• _Collected data_
>>>

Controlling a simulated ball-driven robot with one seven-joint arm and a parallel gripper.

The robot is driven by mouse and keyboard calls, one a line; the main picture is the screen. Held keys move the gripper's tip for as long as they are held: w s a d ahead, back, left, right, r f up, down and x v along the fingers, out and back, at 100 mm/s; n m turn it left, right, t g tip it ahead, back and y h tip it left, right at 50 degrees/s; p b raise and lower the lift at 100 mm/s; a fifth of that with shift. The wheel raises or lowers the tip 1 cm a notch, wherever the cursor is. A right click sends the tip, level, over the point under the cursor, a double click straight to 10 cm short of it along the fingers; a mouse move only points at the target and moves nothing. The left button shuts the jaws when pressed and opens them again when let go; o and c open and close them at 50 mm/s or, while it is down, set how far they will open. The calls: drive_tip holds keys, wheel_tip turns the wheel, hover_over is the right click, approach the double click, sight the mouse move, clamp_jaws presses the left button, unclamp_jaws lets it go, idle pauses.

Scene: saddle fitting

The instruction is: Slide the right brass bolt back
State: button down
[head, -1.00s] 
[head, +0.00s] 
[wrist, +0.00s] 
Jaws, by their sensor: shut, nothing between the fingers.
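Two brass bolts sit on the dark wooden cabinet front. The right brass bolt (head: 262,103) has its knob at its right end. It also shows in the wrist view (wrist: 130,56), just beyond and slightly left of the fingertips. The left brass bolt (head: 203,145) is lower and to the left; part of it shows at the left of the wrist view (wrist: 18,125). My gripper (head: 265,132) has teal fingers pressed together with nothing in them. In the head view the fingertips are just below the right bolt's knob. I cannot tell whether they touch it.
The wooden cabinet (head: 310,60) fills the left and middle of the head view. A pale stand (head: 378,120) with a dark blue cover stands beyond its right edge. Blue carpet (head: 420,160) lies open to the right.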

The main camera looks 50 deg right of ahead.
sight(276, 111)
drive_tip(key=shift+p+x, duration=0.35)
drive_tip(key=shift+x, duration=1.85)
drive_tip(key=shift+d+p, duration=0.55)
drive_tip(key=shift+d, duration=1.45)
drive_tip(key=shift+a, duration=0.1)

<<<

• _Job_
The whole listing above needs to be written out again exactly.

• _Written reply_
Controlling a simulated ball-driven robot with one seven-joint arm and a parallel gripper.

The robot is driven by mouse and keyboard calls, one a line; the main picture is the screen. Held keys move the gripper's tip for as long as they are held: w s a d ahead, back, left, right, r f up, down and x v along the fingers, out and back, at 100 mm/s; n m turn it left, right, t g tip it ahead, back and y h tip it left, right at 50 degrees/s; p b raise and lower the lift at 100 mm/s; a fifth of that with shift. The wheel raises or lowers the tip 1 cm a notch, wherever the cursor is. A right click sends the tip, level, over the point under the cursor, a double click straight to 10 cm short of it along the fingers; a mouse move only points at the target and moves nothing. The left button shuts the jaws when pressed and opens them again when let go; o and c open and close them at 50 mm/s or, while it is down, set how far they will open. The calls: drive_tip holds keys, wheel_tip turns the wheel, hover_over is the right click, approach the double click, sight the mouse move, clamp_jaws presses the left button, unclamp_jaws lets it go, idle pauses.

Scene: saddle fitting

The instruction is: Slide the right brass bolt back
State: button down
[head, -1.00s] 
[head, +0.00s] 
[wrist, +0.00s] 
Jaws, by their sensor: shut, nothing between the fingers.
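Two brass bolts sit on the dark wooden cabinet front. The right brass bolt (head: 262,103) has its knob at its right end. It also shows in the wrist view (wrist: 130,56), just beyond and slightly left of the fingertips. The left brass bolt (head: 203,145) is lower and to the left; part of it shows at the left of the wrist view (wrist: 18,125). My gripper (head: 265,132) has teal fingers pressed together with nothing in them. In the head view the fingertips are just below the right bolt's knob. I cannot tell whether they touch it.
The wooden cabinet (head: 310,60) fills the left and middle of the head view. A pale stand (head: 378,120) with a dark blue cover stands beyond its right edge. Blue carpet (head: 420,160) lies open to the right.

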The main camera looks 50 deg right of ahead.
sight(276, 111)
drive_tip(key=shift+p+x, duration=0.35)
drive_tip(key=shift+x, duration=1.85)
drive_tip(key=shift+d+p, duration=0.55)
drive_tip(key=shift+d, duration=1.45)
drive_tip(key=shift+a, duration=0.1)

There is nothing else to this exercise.